Retype the whole listing below, character for character.

— start Given data —

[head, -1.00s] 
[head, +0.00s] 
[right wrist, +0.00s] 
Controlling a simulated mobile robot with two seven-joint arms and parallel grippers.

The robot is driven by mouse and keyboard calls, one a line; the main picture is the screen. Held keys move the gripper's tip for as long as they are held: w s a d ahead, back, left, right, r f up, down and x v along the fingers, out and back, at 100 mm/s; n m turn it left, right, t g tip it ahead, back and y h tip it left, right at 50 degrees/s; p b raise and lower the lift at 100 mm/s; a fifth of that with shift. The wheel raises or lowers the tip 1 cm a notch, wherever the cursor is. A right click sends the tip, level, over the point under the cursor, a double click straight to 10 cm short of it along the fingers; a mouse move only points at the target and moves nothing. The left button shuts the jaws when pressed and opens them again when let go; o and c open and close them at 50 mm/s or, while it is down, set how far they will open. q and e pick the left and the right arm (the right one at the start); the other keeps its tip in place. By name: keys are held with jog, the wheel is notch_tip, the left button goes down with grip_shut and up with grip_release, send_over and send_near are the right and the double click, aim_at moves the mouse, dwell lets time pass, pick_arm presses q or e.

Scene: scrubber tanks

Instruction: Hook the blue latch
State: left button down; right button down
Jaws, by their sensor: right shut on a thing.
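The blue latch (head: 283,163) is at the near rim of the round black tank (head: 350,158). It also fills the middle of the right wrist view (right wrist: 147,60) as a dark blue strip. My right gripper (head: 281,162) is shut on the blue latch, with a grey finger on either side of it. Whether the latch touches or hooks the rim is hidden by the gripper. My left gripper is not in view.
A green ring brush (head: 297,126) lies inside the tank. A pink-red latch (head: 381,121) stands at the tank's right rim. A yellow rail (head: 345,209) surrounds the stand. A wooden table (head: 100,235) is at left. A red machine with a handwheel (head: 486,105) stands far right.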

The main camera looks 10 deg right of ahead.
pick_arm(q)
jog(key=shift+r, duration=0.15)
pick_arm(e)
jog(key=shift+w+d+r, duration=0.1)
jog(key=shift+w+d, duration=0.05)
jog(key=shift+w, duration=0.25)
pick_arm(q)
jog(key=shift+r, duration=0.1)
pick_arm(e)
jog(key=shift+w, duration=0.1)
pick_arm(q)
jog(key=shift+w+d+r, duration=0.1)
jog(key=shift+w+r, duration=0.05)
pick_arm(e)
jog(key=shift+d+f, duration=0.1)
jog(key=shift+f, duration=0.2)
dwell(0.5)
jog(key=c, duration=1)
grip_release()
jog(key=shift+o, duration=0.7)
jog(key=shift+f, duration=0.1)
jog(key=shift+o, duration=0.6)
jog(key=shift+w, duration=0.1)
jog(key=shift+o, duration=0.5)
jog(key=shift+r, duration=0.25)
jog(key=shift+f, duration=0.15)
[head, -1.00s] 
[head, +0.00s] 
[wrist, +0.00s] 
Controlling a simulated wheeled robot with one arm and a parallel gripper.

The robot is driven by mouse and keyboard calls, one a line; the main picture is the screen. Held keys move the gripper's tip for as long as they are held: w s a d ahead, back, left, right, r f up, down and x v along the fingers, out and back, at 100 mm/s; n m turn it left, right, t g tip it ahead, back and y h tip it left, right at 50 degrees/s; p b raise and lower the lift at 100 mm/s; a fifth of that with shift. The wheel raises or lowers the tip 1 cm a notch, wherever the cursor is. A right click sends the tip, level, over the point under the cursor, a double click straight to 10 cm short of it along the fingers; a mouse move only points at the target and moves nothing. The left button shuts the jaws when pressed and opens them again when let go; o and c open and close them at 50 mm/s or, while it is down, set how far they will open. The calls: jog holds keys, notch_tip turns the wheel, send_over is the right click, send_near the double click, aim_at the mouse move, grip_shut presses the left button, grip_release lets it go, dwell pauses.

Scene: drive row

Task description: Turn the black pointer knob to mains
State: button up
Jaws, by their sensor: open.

— end Given data —

* Correct response *
[head, -1.00s] 
[head, +0.00s] 
[right wrist, +0.00s] 
Controlling a simulated mobile robot with two seven-joint arms and parallel grippers.

The robot is driven by mouse and keyboard calls, one a line; the main picture is the screen. Held keys move the gripper's tip for as long as they are held: w s a d ahead, back, left, right, r f up, down and x v along the fingers, out and back, at 100 mm/s; n m turn it left, right, t g tip it ahead, back and y h tip it left, right at 50 degrees/s; p b raise and lower the lift at 100 mm/s; a fifth of that with shift. The wheel raises or lowers the tip 1 cm a notch, wherever the cursor is. A right click sends the tip, level, over the point under the cursor, a double click straight to 10 cm short of it along the fingers; a mouse move only points at the target and moves nothing. The left button shuts the jaws when pressed and opens them again when let go; o and c open and close them at 50 mm/s or, while it is down, set how far they will open. q and e pick the left and the right arm (the right one at the start); the other keeps its tip in place. By name: keys are held with jog, the wheel is notch_tip, the left button goes down with grip_shut and up with grip_release, send_over and send_near are the right and the double click, aim_at moves the mouse, dwell lets time pass, pick_arm presses q or e.

Scene: scrubber tanks

Instruction: Hook the blue latch
State: left button down; right button down
Jaws, by their sensor: right shut on a thing.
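The blue latch (head: 283,163) is at the near rim of the round black tank (head: 350,158). It also fills the middle of the right wrist view (right wrist: 147,60) as a dark blue strip. My right gripper (head: 281,162) is shut on the blue latch, with a grey finger on either side of it. Whether the latch touches or hooks the rim is hidden by the gripper. My left gripper is not in view.
A green ring brush (head: 297,126) lies inside the tank. A pink-red latch (head: 381,121) stands at the tank's right rim. A yellow rail (head: 345,209) surrounds the stand. A wooden table (head: 100,235) is at left. A red machine with a handwheel (head: 486,105) stands far right.

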The main camera looks 10 deg right of ahead.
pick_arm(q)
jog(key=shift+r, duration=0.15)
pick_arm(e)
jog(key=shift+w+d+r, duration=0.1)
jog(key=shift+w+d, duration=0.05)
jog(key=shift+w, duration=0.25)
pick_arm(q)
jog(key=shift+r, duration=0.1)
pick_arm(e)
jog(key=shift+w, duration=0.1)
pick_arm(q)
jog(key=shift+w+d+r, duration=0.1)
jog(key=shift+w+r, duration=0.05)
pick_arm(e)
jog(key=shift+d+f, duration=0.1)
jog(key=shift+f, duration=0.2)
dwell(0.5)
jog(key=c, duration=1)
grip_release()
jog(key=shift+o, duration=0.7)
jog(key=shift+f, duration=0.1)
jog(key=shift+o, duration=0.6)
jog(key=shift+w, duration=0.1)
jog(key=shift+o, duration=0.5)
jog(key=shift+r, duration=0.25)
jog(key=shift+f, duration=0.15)
[head, -1.00s] 
[head, +0.00s] 
[wrist, +0.00s] 
Controlling a simulated wheeled robot with one arm and a parallel gripper.

The robot is driven by mouse and keyboard calls, one a line; the main picture is the screen. Held keys move the gripper's tip for as long as they are held: w s a d ahead, back, left, right, r f up, down and x v along the fingers, out and back, at 100 mm/s; n m turn it left, right, t g tip it ahead, back and y h tip it left, right at 50 degrees/s; p b raise and lower the lift at 100 mm/s; a fifth of that with shift. The wheel raises or lowers the tip 1 cm a notch, wherever the cursor is. A right click sends the tip, level, over the point under the cursor, a double click straight to 10 cm short of it along the fingers; a mouse move only points at the target and moves nothing. The left button shuts the jaws when pressed and opens them again when let go; o and c open and close them at 50 mm/s or, while it is down, set how far they will open. The calls: jog holds keys, notch_tip turns the wheel, send_over is the right click, send_near the double click, aim_at the mouse move, grip_shut presses the left button, grip_release lets it go, dwell pauses.

Scene: drive row

Task description: Turn the black pointer knob to mains
State: button up
Jaws, by their sensor: open.

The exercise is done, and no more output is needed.